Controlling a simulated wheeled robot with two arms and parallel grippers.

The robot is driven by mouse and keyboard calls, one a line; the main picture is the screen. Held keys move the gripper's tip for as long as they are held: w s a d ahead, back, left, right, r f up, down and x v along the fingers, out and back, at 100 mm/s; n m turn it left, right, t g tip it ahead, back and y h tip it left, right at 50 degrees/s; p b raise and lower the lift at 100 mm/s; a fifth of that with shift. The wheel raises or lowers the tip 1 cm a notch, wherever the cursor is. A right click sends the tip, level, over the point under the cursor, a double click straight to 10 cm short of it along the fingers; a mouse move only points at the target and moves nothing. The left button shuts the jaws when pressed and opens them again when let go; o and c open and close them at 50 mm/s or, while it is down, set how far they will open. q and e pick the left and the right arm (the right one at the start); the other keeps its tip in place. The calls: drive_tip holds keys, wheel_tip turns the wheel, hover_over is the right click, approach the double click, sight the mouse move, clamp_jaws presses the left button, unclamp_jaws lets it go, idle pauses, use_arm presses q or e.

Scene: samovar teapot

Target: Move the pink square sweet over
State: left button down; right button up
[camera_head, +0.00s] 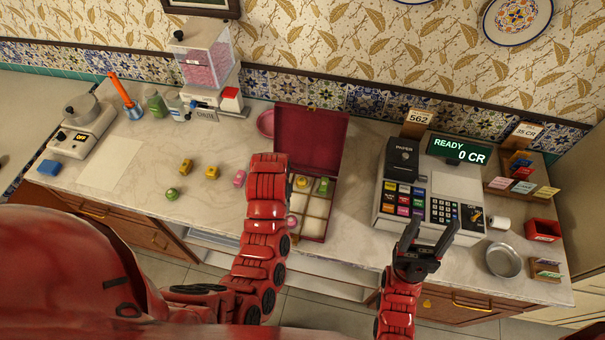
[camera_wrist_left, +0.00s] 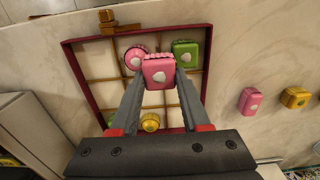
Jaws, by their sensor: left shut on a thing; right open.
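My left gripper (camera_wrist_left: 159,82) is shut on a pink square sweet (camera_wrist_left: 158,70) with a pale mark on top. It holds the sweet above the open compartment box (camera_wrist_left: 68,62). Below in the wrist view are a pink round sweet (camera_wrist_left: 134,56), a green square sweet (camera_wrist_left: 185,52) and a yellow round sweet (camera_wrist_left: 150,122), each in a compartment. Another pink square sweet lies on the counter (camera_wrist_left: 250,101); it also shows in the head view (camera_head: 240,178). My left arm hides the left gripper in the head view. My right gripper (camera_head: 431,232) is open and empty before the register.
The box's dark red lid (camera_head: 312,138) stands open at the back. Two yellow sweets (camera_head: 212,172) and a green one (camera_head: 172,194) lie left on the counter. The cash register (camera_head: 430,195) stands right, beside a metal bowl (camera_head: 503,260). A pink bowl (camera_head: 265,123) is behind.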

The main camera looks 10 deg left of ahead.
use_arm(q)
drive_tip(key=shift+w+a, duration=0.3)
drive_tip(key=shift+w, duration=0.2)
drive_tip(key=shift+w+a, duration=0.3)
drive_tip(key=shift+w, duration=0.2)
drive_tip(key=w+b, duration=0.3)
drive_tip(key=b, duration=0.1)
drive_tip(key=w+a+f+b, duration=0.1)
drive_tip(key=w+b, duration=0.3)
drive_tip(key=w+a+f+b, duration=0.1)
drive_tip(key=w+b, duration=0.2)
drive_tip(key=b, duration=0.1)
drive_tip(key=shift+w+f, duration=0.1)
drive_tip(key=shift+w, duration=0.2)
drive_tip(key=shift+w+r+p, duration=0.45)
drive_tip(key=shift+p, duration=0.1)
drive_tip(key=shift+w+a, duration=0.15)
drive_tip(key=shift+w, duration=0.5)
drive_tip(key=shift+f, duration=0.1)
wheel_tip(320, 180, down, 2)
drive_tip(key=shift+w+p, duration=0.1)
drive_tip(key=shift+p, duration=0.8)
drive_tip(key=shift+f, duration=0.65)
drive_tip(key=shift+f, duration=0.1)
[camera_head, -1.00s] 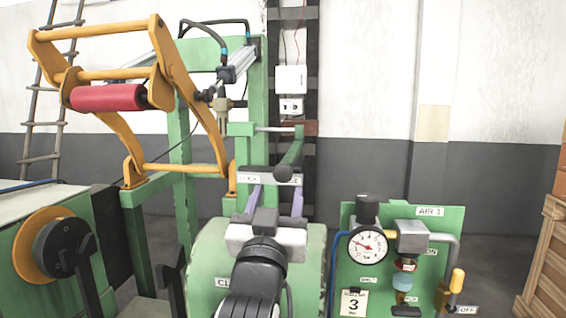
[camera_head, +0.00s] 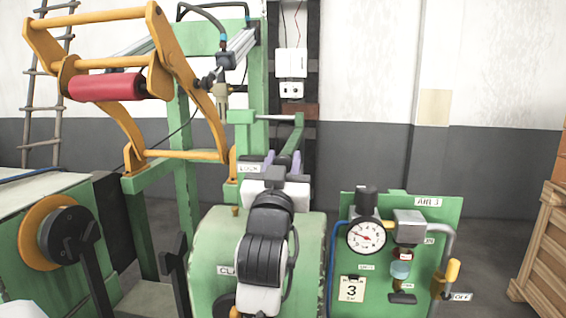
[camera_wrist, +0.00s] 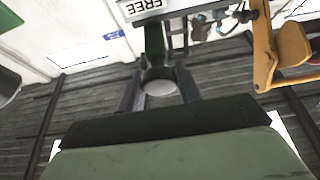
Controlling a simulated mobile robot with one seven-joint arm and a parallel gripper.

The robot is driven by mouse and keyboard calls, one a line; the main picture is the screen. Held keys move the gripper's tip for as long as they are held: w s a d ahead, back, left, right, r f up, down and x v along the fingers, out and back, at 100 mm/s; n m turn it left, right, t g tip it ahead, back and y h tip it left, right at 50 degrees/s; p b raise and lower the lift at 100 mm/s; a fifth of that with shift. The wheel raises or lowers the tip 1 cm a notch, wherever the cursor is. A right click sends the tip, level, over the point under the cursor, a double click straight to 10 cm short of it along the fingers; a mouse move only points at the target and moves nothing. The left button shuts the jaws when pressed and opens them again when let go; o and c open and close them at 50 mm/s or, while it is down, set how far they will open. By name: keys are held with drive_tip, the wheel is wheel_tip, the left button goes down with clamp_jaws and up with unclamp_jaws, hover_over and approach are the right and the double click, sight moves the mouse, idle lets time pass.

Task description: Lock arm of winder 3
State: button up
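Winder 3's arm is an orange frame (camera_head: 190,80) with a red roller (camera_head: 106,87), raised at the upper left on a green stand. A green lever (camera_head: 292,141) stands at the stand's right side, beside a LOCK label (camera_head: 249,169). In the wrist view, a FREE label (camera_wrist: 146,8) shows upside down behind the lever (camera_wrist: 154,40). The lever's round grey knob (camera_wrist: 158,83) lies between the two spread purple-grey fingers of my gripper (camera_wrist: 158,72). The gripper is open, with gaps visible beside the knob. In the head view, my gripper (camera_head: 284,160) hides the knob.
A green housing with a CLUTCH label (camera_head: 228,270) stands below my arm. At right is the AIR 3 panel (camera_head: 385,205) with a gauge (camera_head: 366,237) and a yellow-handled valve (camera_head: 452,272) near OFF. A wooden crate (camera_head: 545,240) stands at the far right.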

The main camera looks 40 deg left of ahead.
•••••
GOAL OF THE EXERCISE>
Pick out the lines that contain "Controlling" and copy them.

SOLUTION FOR THIS EXERCISE>
Controlling a simulated wheeled robot with two arms and parallel grippers.
Controlling a simulated mobile robot with one seven-joint arm and a parallel gripper.

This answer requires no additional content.